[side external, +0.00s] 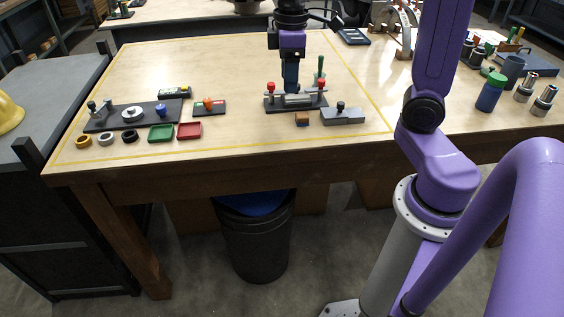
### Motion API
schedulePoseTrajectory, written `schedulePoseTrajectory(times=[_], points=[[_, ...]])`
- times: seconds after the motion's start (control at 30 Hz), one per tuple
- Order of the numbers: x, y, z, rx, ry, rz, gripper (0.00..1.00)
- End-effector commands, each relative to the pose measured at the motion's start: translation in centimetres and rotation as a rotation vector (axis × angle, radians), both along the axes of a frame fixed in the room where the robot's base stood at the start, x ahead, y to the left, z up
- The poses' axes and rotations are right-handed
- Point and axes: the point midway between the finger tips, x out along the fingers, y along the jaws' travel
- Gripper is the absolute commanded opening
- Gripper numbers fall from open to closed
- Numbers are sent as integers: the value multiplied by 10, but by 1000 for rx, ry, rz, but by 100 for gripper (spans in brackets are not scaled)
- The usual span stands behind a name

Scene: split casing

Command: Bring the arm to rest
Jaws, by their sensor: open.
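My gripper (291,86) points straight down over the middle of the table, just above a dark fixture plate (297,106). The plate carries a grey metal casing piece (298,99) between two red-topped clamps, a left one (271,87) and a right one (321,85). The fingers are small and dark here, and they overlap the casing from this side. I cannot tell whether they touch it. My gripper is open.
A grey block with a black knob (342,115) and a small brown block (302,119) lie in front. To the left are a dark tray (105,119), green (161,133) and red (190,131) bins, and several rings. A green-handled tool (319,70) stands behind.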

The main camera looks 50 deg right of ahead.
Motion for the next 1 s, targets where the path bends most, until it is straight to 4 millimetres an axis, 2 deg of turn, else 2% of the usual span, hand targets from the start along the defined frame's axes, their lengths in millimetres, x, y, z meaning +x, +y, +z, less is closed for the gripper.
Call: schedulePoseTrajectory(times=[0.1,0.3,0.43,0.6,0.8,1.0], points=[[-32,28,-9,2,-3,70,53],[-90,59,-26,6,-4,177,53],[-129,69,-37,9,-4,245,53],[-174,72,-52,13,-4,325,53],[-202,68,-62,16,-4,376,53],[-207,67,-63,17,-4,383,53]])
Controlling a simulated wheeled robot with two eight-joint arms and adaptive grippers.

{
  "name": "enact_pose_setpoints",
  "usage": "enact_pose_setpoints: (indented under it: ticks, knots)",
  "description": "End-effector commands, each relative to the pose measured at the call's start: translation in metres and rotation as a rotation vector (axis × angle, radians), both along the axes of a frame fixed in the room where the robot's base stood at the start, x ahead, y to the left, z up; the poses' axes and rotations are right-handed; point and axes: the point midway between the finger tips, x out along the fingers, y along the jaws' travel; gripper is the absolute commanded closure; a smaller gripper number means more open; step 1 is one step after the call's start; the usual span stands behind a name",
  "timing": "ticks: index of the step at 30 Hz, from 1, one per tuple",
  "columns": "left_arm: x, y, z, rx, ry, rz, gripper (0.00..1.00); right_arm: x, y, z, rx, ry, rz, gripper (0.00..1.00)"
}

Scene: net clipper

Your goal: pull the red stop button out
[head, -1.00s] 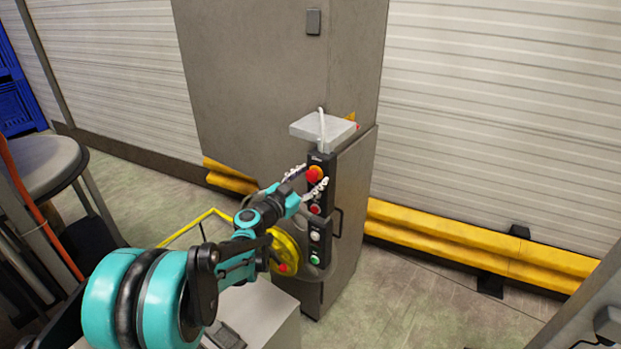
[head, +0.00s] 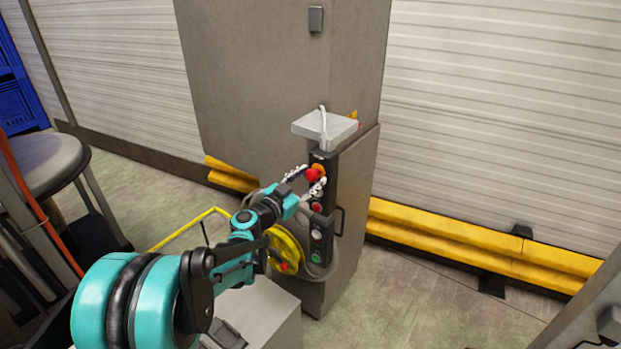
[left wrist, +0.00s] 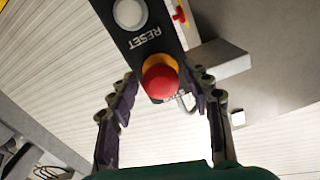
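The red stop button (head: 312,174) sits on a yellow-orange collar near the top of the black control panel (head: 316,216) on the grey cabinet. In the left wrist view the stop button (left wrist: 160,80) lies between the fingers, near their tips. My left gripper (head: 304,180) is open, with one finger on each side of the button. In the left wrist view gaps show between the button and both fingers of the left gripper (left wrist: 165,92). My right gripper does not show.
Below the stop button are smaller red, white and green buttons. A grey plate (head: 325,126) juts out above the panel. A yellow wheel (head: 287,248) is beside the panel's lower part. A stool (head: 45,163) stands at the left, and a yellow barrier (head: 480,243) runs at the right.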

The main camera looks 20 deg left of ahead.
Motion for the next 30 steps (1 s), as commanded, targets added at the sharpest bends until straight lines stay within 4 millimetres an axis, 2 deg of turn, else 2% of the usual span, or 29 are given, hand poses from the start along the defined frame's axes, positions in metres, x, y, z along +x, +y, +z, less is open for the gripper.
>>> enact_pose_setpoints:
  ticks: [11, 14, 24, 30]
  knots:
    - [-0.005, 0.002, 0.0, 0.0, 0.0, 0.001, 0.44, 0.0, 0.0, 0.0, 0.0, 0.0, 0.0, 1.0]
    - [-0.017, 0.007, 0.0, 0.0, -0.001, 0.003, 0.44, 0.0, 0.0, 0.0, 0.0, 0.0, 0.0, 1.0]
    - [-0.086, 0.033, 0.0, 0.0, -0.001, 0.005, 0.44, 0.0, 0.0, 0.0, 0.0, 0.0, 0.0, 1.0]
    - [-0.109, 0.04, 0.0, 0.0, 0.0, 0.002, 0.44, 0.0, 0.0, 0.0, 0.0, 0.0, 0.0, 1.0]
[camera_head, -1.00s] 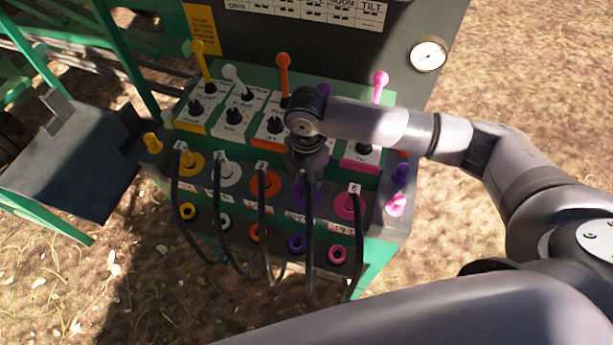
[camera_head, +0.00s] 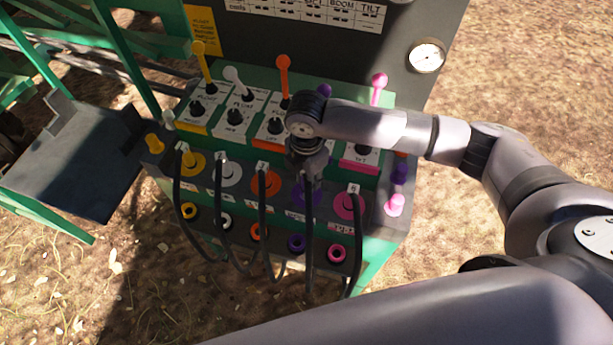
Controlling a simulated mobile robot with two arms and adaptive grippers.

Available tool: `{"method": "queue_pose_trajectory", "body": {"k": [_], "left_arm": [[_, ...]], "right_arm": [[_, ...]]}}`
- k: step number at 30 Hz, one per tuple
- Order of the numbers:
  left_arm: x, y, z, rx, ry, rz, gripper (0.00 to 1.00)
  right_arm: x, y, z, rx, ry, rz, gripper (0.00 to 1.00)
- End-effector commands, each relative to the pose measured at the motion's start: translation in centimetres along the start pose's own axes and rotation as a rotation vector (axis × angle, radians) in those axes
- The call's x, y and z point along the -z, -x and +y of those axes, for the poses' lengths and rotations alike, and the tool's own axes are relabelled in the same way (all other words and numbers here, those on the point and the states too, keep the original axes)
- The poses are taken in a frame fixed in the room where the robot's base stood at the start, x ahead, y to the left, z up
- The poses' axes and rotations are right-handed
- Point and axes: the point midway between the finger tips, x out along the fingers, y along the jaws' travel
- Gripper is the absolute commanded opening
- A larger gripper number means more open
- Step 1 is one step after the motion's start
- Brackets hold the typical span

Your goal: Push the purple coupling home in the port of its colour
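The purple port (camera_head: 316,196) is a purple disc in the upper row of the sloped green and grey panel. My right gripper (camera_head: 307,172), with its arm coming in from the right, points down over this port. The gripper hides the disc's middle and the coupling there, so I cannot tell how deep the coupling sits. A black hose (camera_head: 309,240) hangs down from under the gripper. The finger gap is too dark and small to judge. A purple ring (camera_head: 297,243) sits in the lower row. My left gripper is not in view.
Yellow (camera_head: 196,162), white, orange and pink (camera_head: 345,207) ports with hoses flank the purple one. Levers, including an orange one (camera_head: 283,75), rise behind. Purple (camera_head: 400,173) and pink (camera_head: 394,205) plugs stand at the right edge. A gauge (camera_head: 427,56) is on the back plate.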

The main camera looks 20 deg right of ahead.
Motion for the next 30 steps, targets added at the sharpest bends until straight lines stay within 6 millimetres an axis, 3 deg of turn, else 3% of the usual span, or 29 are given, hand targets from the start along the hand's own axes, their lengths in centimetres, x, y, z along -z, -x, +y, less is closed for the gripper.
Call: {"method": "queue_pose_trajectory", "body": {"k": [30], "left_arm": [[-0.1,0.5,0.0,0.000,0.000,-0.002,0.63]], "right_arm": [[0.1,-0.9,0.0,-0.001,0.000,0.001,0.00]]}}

▶ REQUIRED TASK
Count how many lines of the listing above include "grippers" and report that number alone.

▶ WRITTEN RESPONSE
2